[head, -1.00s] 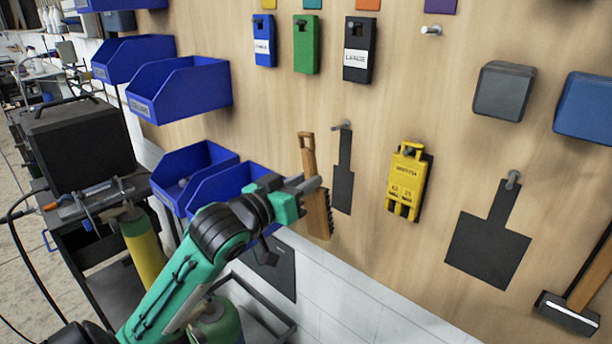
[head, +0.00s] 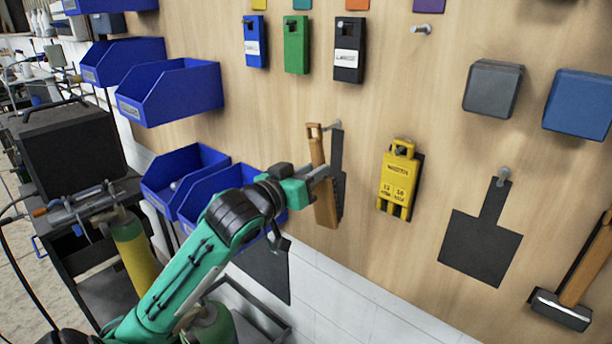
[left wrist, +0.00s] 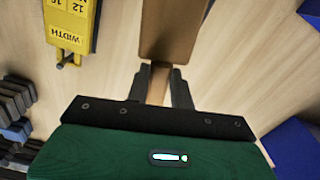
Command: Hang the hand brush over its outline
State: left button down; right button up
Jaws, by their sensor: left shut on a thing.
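The hand brush (head: 325,205) has a wooden handle with a hole at its top and a broader brown body below. It hangs nearly upright, slightly tilted, in my left gripper (head: 322,173), which is shut on its handle. In the left wrist view the brush (left wrist: 172,32) shows between the fingers (left wrist: 160,75). A narrow dark outline (head: 337,158) on the board lies just behind and right of the brush, which partly covers it. Its peg (head: 334,125) is close beside the handle top. I cannot tell whether they touch. My right gripper is not in view.
A yellow tool (head: 398,182) hangs to the right, and beyond it a wide dark outline (head: 480,248) with a bare peg (head: 504,174). Blue bins (head: 190,165) stand out from the board at left, near my left arm. A hammer (head: 562,310) hangs at lower right.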

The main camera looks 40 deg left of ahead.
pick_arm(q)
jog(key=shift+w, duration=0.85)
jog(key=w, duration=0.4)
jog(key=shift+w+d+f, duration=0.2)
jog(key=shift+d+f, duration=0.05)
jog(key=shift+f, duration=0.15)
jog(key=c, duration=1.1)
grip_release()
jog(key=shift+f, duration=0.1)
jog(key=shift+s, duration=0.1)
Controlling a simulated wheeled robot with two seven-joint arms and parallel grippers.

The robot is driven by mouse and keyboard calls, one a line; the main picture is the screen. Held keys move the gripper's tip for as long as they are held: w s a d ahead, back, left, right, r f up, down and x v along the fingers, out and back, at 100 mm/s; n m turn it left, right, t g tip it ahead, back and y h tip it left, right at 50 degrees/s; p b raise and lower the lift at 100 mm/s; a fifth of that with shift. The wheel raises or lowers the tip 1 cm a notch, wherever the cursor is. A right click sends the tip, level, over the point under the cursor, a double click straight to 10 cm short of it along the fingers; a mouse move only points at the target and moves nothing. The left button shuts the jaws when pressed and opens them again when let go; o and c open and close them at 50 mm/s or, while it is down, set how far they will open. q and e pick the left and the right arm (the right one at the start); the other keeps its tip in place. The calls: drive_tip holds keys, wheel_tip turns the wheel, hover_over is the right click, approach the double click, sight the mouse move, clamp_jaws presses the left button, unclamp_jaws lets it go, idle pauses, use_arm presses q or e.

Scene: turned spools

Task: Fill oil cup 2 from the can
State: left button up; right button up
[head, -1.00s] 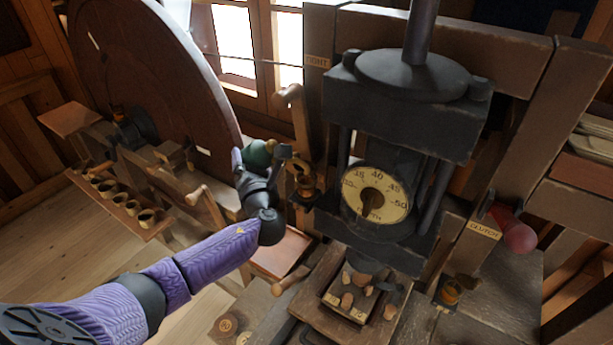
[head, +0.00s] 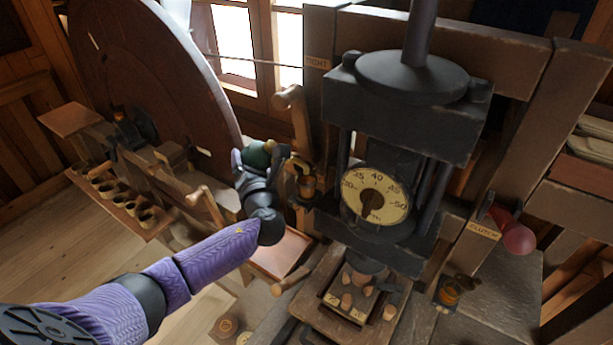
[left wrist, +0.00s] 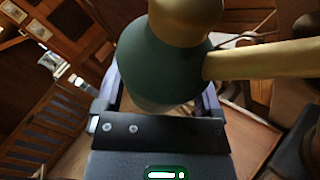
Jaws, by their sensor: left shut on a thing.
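The oil can, with a dark green body and brass top, is held in my left gripper (head: 250,163), beside the left side of the press. In the left wrist view, the can's green body (left wrist: 165,62) sits between the fingers (left wrist: 165,98), and its brass spout (left wrist: 265,60) points right. In the head view the can (head: 258,153) is partly hidden by the gripper. A brass oil cup (head: 307,186) with amber in it stands just right of the gripper; I cannot tell whether the spout touches it. Another amber cup (head: 450,291) stands at the lower right. I cannot read any cup's number. My right gripper is out of view.
The press (head: 405,110) with its dial (head: 376,200) stands right of the gripper. A large wooden wheel (head: 150,70) rises behind at left. A wooden lever (head: 290,98) and a red-knobbed clutch lever (head: 519,239) stick out. A shelf of small pots (head: 118,200) is at left.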

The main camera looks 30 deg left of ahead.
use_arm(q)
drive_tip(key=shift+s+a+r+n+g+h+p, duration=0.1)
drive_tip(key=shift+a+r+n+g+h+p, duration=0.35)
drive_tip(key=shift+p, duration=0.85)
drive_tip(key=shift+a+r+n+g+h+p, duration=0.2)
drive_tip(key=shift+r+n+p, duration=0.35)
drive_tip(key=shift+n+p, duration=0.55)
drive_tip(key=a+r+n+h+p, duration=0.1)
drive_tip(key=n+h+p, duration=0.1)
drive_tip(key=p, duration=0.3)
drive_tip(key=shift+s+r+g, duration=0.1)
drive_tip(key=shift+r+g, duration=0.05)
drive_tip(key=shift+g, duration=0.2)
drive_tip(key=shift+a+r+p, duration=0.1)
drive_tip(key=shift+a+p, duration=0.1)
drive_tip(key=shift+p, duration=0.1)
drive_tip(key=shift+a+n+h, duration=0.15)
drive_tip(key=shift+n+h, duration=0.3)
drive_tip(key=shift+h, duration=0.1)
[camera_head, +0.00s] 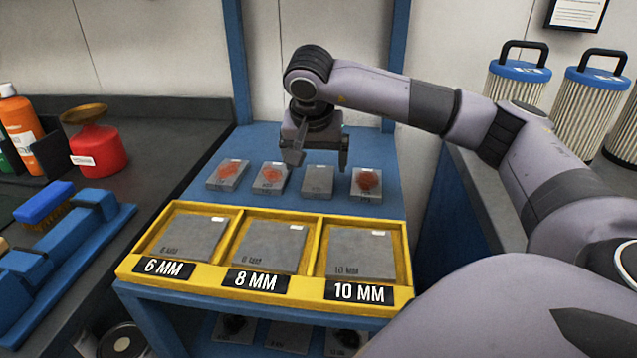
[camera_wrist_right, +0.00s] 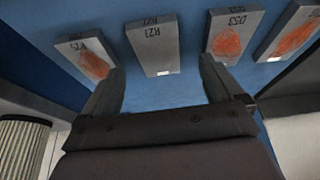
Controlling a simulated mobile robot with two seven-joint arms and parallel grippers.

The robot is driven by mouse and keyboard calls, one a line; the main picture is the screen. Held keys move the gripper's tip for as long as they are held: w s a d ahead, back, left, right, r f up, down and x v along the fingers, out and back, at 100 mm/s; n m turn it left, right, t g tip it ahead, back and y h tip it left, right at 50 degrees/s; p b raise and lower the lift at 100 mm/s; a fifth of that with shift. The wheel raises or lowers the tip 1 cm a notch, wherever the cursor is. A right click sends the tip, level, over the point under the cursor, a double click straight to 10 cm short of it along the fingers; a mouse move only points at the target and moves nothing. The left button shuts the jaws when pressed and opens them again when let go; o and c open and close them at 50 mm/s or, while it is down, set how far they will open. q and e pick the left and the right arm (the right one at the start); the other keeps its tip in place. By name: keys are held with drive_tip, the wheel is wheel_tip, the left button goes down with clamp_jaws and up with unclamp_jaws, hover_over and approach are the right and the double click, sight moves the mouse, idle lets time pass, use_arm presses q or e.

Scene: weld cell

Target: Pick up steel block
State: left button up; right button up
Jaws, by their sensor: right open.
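Several grey steel blocks lie in a row on the blue surface behind the yellow tray. A plain one (camera_head: 318,180) lies between blocks with orange-red marks: the far left block (camera_head: 228,174), the second block (camera_head: 270,178) and the right block (camera_head: 367,184). My right gripper (camera_head: 319,158) is open and empty, pointing down above the row, over the plain block. In the right wrist view, the plain block (camera_wrist_right: 154,45) shows ahead, between the open fingertips (camera_wrist_right: 162,68), with marked blocks on both sides. My left gripper is not in view.
A yellow tray (camera_head: 265,298) in front has compartments labelled 6 MM, 8 MM and 10 MM, each holding a grey plate. Blue posts (camera_head: 237,60) rise behind. Left counter: red container (camera_head: 98,150), orange bottle (camera_head: 20,125), blue brush (camera_head: 45,203). Filter cylinders (camera_head: 590,105) stand right.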

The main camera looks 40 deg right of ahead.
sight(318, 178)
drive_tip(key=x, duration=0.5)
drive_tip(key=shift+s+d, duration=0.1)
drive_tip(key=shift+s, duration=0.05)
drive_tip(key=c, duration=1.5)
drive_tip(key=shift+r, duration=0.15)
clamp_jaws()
-=-=-
### [Instructions for the task]
Copy whichever lines in the listing above contain the word "simulated".

### [Solution to this exercise]
Controlling a simulated wheeled robot with two seven-joint arms and parallel grippers.
Controlling a simulated mobile robot with two seven-joint arms and parallel grippers.

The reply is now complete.